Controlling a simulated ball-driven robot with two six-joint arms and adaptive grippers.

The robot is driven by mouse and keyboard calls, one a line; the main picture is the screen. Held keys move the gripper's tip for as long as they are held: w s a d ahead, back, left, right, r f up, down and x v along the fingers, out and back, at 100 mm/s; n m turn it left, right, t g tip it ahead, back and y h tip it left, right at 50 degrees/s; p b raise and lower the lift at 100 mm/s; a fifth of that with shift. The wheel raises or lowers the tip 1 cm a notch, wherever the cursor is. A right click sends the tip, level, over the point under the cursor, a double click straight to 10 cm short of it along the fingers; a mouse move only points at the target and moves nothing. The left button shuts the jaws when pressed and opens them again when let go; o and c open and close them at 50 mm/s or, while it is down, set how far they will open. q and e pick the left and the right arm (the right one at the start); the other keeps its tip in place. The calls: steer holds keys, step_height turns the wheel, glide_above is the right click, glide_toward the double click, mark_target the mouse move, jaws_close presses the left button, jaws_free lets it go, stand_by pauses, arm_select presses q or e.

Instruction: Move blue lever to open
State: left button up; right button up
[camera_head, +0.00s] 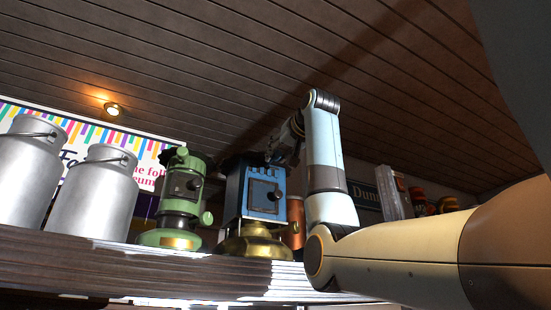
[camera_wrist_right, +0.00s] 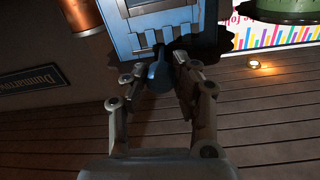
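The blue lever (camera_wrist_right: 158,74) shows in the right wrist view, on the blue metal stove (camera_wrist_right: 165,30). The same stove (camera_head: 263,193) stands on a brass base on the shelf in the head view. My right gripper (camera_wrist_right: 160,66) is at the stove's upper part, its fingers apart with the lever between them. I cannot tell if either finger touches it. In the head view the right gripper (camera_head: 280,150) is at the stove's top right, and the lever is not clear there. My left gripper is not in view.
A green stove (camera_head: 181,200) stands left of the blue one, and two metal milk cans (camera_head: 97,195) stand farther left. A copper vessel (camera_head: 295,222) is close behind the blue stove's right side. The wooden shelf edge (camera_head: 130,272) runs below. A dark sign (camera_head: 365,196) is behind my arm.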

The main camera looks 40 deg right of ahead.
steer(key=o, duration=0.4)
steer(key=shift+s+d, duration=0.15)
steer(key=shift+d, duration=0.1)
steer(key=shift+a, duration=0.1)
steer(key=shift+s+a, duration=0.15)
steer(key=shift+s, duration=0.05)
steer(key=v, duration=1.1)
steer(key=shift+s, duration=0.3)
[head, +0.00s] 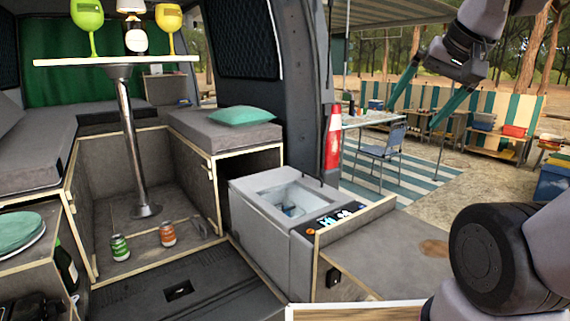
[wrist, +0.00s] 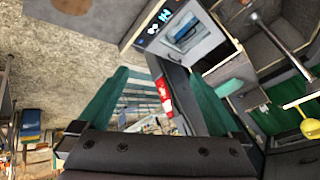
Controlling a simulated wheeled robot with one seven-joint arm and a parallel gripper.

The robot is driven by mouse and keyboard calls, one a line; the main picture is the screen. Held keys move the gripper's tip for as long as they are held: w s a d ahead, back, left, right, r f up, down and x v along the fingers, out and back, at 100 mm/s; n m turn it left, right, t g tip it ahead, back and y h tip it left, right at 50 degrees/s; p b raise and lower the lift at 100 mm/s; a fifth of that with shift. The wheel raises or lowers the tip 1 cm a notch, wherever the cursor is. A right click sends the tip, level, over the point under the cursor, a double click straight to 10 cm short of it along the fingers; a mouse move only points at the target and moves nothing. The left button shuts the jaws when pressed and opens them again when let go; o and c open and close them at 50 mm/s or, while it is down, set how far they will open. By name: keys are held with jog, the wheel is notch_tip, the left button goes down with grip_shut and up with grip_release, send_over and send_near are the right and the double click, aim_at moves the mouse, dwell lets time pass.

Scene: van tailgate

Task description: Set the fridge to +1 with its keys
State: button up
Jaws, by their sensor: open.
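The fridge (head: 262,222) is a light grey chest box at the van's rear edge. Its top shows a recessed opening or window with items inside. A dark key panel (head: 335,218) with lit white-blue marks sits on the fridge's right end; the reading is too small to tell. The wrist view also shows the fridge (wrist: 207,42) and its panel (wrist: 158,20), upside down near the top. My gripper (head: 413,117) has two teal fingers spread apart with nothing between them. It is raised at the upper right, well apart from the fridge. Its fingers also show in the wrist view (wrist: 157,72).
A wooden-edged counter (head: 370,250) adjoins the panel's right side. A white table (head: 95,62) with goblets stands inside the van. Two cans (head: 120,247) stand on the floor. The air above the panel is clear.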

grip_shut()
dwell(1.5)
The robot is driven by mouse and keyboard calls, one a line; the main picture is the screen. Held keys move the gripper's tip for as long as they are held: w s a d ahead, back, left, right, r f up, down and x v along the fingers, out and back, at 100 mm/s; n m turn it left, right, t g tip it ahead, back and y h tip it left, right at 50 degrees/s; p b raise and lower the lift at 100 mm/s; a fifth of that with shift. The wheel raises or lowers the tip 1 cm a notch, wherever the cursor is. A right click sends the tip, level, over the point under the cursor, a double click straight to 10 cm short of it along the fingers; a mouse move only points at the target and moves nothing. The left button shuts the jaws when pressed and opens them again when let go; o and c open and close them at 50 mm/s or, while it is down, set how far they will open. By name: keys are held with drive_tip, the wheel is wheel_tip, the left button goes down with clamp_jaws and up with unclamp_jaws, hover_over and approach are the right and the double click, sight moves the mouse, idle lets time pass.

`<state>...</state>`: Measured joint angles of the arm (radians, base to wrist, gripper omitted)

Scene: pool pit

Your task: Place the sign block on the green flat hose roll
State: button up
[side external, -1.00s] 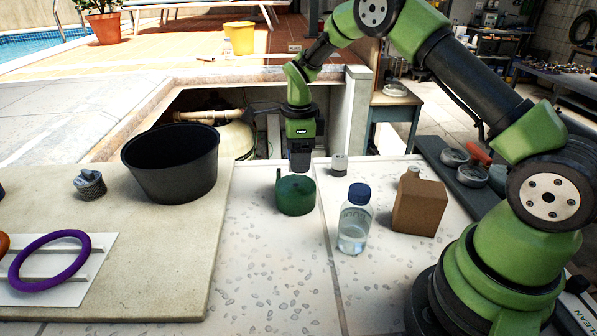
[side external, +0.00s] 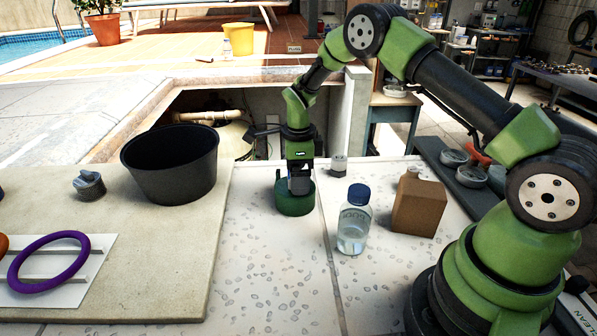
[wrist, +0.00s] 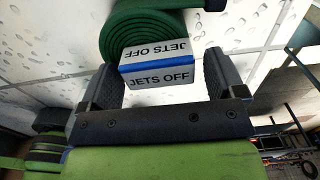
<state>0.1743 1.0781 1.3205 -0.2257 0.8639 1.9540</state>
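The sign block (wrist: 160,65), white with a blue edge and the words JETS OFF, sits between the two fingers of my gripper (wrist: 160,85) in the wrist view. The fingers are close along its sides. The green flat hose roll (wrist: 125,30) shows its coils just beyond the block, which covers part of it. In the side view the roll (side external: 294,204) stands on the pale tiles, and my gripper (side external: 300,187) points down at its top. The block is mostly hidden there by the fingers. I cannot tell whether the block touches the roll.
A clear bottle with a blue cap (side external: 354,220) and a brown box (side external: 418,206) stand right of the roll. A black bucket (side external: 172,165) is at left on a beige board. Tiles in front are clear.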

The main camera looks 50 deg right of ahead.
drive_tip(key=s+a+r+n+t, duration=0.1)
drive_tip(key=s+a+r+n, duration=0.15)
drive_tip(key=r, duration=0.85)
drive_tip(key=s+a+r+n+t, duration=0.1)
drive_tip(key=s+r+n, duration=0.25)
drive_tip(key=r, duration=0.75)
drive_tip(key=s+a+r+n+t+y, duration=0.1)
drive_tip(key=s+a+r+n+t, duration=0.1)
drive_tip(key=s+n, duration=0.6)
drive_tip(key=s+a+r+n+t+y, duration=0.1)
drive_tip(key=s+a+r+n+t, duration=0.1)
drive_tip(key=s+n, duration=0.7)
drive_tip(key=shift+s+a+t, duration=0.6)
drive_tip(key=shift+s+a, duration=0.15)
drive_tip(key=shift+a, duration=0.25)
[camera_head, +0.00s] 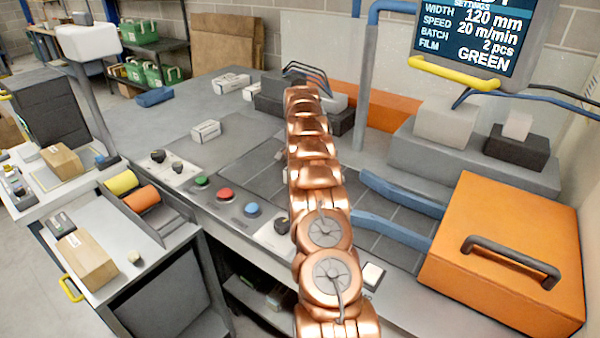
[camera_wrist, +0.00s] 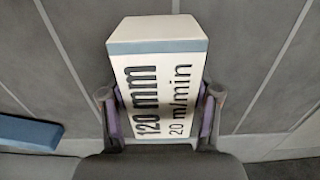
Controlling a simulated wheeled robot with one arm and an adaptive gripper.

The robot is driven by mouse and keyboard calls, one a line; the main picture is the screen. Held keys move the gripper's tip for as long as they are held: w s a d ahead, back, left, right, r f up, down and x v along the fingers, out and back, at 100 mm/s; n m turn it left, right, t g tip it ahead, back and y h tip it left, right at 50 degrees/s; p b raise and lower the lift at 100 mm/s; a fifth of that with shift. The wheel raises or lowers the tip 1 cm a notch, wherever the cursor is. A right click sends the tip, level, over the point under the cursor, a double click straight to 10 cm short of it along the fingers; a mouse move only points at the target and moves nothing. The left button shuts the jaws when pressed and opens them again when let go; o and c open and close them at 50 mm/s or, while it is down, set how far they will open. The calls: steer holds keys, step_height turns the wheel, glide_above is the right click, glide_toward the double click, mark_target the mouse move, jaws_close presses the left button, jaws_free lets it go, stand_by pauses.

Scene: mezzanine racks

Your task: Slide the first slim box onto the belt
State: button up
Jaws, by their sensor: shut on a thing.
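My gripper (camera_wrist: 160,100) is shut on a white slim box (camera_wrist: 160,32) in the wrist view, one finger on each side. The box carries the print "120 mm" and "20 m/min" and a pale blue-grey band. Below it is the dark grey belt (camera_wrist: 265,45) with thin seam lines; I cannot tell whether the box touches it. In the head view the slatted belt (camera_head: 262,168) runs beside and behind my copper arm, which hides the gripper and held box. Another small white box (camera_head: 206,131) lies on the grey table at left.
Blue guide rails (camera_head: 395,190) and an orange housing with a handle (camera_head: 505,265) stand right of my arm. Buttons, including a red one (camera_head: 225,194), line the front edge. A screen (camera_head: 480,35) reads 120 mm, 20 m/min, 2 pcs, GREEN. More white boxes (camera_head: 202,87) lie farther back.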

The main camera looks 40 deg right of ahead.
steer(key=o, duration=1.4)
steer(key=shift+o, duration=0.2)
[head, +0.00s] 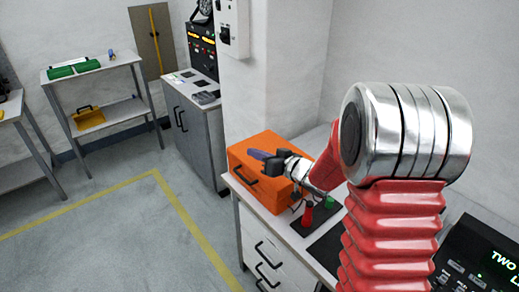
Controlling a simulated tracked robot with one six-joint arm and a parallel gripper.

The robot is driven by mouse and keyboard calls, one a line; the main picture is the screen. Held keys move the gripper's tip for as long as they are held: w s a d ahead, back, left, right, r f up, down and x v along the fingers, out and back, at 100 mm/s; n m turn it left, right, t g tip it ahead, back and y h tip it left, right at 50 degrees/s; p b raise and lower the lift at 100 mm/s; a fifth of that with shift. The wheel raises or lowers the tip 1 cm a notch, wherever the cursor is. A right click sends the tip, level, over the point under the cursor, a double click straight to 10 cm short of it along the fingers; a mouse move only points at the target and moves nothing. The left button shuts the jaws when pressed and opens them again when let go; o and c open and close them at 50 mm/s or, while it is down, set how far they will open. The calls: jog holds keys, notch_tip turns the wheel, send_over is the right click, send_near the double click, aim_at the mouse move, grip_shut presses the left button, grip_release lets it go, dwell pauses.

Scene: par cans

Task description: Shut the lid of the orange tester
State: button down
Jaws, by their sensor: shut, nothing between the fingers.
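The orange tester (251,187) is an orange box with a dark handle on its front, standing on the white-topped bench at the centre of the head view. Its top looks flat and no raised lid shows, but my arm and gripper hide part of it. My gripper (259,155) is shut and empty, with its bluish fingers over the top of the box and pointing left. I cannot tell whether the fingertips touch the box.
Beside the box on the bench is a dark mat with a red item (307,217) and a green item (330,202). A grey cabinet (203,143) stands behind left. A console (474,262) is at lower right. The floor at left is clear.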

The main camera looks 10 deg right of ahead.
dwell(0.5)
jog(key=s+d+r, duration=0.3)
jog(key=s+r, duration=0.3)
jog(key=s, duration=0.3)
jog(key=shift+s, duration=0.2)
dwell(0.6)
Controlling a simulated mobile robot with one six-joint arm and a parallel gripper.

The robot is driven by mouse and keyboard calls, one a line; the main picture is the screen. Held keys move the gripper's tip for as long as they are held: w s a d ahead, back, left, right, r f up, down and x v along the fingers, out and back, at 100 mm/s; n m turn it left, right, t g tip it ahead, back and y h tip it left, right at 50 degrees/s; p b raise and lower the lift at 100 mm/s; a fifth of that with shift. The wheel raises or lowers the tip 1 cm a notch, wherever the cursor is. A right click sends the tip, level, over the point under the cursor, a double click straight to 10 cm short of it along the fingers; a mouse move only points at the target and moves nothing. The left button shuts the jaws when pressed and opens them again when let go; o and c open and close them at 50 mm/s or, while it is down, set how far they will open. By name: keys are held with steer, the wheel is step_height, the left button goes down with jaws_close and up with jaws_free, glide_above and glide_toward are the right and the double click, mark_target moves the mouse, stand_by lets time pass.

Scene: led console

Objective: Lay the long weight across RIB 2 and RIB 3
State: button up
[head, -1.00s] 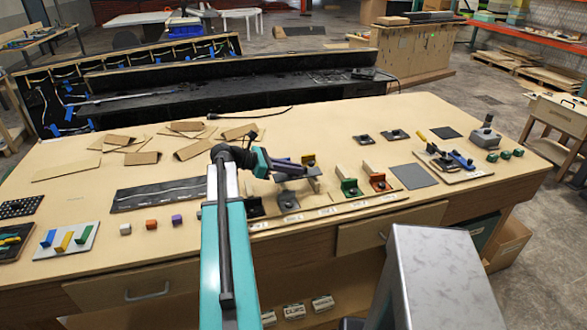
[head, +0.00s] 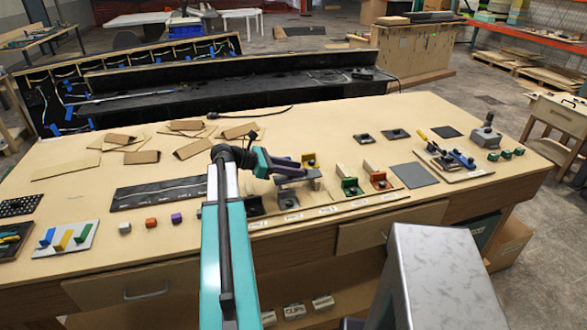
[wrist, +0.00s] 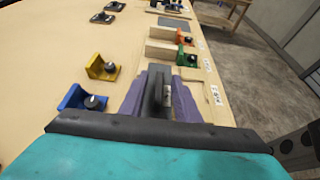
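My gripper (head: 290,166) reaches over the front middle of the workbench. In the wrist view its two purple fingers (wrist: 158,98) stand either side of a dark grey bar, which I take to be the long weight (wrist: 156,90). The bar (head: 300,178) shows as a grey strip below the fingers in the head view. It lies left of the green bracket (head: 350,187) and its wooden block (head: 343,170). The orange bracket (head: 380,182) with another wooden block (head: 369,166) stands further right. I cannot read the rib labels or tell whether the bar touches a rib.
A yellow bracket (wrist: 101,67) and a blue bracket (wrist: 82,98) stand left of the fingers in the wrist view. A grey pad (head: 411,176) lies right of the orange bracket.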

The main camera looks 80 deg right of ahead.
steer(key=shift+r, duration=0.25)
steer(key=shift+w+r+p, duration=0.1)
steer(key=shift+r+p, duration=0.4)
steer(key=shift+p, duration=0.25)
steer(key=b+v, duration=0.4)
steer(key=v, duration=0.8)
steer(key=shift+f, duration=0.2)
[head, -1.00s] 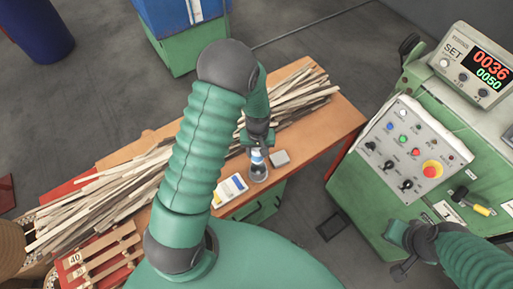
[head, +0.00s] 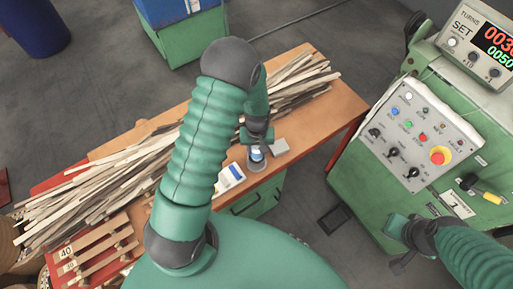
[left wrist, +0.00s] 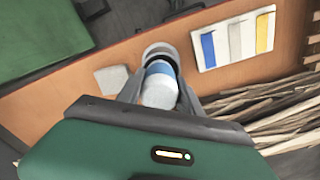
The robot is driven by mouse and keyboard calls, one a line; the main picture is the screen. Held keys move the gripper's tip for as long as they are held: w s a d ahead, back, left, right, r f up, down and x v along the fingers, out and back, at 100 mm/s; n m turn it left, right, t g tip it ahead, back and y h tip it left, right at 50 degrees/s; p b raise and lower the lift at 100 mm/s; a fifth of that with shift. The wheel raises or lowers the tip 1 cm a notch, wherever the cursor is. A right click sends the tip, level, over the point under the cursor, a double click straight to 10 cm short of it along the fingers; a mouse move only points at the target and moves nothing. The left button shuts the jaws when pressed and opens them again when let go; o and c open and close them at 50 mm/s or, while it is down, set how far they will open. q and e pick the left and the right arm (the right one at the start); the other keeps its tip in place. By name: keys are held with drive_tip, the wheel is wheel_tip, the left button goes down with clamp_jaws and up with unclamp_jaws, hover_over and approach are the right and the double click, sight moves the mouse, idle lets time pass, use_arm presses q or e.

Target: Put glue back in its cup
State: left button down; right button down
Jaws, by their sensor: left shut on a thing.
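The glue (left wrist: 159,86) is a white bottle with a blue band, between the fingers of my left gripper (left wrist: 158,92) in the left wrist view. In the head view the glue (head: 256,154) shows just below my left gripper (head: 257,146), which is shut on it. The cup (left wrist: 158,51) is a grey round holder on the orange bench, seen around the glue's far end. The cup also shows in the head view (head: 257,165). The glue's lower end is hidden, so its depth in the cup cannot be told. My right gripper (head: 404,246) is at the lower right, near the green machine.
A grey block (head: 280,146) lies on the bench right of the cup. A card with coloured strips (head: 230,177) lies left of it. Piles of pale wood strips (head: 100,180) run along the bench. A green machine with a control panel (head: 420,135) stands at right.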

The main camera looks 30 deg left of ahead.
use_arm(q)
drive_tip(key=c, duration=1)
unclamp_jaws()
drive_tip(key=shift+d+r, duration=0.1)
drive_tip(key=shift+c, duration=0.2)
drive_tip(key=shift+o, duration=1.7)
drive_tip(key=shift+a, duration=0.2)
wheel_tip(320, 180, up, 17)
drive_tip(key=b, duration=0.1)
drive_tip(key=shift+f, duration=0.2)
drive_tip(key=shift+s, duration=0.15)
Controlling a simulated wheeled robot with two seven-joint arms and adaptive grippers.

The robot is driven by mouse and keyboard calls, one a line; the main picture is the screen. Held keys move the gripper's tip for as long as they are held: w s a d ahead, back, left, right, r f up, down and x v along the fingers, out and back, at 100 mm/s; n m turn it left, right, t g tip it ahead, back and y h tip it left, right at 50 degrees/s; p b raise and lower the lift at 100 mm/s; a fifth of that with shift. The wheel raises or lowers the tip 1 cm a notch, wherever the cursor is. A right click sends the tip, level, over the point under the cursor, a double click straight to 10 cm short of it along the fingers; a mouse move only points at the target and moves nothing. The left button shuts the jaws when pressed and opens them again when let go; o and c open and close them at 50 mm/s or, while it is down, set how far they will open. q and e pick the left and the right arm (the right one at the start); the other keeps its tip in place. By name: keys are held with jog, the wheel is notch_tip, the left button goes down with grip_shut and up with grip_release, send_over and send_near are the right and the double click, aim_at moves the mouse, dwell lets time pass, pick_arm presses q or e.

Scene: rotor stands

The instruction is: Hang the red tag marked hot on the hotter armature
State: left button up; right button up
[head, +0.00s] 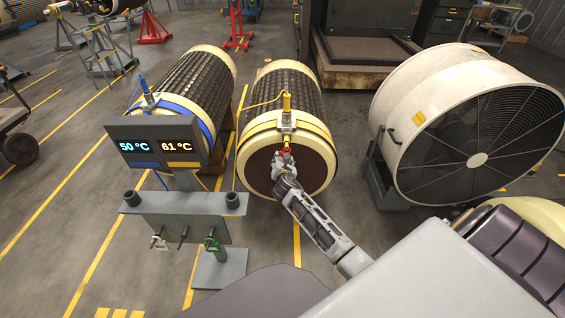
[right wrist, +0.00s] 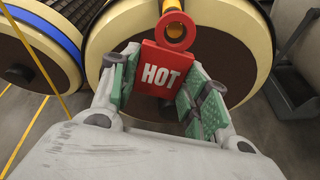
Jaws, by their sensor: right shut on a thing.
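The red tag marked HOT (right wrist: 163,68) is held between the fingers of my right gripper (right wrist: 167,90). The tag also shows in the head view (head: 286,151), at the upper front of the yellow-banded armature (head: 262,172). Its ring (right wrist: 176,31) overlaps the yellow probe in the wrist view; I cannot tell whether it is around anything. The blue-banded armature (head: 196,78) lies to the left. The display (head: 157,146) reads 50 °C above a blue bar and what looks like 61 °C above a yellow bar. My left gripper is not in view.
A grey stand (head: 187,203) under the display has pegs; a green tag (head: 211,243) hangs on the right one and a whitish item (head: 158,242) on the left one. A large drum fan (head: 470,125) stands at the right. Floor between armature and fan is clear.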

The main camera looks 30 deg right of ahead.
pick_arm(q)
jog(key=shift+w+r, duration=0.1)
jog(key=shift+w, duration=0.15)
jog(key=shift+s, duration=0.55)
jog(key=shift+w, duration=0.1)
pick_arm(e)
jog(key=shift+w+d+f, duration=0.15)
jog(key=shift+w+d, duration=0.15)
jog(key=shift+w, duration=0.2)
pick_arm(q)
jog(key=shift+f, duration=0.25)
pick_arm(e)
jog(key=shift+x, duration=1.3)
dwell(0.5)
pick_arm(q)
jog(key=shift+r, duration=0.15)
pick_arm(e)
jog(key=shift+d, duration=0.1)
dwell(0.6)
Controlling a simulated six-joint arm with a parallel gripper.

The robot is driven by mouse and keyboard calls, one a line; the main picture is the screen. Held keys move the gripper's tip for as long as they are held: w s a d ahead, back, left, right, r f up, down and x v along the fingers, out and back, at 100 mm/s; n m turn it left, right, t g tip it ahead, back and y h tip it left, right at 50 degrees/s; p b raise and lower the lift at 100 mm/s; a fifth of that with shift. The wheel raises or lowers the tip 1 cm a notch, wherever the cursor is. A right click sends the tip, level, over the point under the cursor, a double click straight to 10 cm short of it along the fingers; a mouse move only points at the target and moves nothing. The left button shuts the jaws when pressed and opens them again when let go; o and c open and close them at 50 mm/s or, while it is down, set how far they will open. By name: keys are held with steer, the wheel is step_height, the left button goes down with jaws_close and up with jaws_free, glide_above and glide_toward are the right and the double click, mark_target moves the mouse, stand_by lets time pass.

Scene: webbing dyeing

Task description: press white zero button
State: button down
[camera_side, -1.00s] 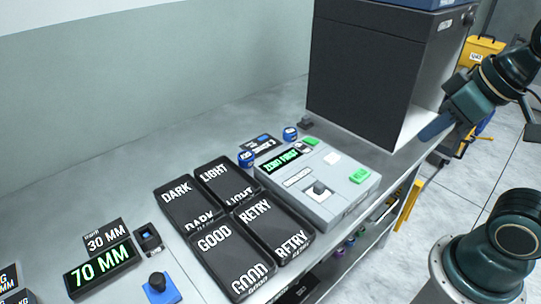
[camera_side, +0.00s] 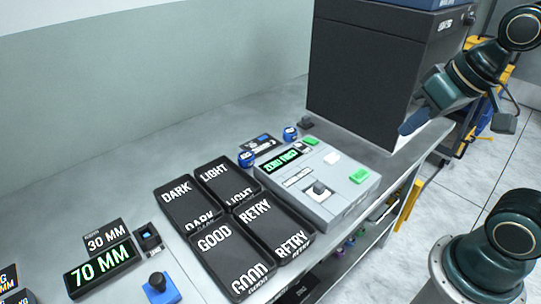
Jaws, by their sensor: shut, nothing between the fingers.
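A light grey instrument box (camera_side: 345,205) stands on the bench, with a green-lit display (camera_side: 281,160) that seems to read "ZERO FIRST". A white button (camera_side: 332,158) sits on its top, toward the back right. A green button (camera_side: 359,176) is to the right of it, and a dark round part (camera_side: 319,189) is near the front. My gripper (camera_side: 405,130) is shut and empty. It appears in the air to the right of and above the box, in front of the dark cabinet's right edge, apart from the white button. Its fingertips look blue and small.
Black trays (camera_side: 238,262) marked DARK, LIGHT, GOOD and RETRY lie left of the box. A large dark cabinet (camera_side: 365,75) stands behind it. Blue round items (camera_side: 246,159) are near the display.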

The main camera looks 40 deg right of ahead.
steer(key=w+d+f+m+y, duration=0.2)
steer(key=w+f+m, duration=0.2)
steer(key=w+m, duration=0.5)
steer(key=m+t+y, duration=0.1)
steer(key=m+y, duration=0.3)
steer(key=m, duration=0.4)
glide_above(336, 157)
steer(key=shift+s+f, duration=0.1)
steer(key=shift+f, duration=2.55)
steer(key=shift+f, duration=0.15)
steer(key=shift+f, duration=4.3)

PROBLEM REQUIREMENTS:
Which lines above contain "seven"? Show each of them.

THE SOLUTION:
Controlling a simulated wheeled robot with one seven-joint arm and a parallel gripper.
Controlling a simulated wheeled robot with two seven-joint arms and adaptive grippers.

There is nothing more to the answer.